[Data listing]
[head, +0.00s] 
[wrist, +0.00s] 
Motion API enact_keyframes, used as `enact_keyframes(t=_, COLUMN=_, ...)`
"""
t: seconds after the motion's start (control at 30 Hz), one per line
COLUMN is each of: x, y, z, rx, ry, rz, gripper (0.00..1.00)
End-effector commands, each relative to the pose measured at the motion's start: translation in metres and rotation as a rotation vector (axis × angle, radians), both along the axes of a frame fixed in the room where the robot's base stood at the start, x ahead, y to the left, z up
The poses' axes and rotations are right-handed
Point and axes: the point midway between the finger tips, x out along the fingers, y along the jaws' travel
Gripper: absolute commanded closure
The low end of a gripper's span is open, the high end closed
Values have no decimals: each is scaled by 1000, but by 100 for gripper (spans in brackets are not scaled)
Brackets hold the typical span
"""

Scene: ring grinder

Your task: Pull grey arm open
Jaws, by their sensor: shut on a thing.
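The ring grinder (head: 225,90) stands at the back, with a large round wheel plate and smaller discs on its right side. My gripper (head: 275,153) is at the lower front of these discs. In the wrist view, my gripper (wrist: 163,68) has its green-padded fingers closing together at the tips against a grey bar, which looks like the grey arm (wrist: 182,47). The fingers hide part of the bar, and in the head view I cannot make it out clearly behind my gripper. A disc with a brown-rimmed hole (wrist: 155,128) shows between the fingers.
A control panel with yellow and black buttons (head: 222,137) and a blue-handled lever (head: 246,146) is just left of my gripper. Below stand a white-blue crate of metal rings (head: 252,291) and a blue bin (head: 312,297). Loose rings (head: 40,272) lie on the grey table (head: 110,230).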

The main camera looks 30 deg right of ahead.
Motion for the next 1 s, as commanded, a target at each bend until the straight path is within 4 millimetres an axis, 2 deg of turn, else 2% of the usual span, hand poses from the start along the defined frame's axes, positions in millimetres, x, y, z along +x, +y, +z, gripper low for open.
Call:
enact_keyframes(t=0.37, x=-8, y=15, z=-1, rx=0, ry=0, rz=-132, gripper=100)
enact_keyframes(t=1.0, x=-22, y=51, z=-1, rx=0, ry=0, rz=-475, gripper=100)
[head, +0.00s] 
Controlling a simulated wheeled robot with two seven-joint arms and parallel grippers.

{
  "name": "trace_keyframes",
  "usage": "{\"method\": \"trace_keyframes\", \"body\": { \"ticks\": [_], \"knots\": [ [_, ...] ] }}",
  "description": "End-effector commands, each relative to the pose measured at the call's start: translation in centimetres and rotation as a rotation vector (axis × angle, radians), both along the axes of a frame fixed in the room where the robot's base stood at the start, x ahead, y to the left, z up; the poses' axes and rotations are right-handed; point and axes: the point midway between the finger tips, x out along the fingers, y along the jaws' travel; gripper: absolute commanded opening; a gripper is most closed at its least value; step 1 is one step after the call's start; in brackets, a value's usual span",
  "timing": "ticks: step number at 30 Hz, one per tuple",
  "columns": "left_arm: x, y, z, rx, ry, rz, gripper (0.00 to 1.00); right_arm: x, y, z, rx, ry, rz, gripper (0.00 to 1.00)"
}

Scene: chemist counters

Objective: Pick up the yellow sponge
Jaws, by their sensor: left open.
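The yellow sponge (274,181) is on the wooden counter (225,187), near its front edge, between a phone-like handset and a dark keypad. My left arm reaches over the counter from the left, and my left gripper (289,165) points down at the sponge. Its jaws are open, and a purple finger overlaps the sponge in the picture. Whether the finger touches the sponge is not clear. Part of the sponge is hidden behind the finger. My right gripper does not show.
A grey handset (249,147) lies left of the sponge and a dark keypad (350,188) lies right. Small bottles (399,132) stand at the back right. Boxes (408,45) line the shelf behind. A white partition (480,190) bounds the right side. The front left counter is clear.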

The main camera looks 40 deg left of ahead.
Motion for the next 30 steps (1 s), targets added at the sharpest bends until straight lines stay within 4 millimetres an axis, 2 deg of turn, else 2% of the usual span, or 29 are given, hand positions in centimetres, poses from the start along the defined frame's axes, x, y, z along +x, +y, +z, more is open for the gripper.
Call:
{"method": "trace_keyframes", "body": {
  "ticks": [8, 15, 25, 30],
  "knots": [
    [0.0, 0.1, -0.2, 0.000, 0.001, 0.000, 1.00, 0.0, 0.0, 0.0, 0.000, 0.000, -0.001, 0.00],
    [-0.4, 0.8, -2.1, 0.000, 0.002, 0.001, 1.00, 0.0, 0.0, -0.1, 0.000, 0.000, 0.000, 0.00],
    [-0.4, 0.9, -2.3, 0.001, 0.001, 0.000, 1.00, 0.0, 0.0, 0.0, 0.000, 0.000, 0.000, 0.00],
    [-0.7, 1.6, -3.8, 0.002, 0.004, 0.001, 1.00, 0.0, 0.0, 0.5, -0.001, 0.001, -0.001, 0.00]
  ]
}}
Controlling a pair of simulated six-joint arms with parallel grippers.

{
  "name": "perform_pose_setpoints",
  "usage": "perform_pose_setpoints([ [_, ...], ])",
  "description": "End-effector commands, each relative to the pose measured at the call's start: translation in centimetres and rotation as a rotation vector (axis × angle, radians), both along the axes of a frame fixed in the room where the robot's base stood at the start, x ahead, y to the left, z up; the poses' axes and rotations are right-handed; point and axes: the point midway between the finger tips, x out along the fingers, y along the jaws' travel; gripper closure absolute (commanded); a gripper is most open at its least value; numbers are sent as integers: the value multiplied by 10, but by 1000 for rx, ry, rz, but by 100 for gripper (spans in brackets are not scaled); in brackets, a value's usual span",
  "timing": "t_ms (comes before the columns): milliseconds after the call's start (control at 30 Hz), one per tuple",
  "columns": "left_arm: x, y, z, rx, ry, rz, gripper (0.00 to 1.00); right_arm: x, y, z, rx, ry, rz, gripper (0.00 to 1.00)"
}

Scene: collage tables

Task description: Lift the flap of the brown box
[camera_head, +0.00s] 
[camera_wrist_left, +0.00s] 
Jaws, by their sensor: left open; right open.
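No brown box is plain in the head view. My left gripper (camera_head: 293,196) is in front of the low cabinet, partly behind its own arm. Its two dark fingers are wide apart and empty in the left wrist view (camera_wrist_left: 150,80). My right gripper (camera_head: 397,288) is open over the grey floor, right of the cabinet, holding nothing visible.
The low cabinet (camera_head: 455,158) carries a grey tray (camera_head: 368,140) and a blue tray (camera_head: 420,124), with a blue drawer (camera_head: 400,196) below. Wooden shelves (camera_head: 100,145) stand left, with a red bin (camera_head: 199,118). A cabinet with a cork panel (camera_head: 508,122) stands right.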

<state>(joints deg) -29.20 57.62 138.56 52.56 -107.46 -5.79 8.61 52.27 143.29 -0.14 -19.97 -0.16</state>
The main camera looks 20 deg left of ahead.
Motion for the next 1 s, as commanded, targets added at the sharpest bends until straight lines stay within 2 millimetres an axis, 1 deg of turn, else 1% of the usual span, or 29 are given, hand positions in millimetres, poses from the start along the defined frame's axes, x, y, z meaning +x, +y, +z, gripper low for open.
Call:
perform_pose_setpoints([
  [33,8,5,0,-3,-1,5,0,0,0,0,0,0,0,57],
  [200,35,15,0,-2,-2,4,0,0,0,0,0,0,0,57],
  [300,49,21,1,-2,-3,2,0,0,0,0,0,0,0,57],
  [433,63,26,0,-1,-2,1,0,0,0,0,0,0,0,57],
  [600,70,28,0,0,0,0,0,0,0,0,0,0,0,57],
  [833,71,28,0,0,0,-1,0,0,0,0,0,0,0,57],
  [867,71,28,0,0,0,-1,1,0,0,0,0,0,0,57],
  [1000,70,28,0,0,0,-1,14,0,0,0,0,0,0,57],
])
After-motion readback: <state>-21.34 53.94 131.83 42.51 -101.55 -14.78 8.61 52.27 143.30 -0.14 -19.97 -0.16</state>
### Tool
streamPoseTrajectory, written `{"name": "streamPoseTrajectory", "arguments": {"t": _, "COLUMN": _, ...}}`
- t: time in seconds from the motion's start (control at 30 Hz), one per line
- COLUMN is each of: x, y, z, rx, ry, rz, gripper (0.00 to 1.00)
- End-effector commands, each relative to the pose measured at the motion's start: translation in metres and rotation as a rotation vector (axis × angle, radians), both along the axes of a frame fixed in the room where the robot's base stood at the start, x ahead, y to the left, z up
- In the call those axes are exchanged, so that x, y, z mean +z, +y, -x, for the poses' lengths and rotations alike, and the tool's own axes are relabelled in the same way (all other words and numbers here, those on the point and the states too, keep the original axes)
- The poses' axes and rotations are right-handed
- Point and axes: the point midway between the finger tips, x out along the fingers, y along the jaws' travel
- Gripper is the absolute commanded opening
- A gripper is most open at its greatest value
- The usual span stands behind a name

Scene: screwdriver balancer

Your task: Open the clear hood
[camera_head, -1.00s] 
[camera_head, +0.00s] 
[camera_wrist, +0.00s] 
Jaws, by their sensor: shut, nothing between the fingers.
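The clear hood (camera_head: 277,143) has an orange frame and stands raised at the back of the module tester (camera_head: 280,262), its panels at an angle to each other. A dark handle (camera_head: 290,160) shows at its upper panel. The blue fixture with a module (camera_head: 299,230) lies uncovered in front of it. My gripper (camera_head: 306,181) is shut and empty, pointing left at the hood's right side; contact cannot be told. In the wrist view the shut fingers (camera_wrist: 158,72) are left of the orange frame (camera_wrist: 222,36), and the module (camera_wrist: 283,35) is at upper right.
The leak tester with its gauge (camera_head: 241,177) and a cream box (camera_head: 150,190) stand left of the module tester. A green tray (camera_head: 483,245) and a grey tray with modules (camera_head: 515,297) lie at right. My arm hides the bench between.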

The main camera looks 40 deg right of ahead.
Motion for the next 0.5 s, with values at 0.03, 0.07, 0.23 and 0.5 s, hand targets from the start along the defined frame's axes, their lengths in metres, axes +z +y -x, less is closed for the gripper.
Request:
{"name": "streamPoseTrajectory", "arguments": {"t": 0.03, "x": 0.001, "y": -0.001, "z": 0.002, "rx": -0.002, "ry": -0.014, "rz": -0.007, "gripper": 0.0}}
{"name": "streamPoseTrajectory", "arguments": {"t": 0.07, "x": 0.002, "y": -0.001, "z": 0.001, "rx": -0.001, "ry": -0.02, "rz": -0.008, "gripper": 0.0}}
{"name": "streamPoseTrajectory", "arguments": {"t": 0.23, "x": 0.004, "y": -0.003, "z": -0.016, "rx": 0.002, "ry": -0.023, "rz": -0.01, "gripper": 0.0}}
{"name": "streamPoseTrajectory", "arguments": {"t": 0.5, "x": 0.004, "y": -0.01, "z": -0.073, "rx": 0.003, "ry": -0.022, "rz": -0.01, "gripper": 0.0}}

• **What you have to do**
Locate all lines holding the word "Your", then copy them out.

• **Task answer**
Your task: Pull grey arm open
Your task: Open the clear hood

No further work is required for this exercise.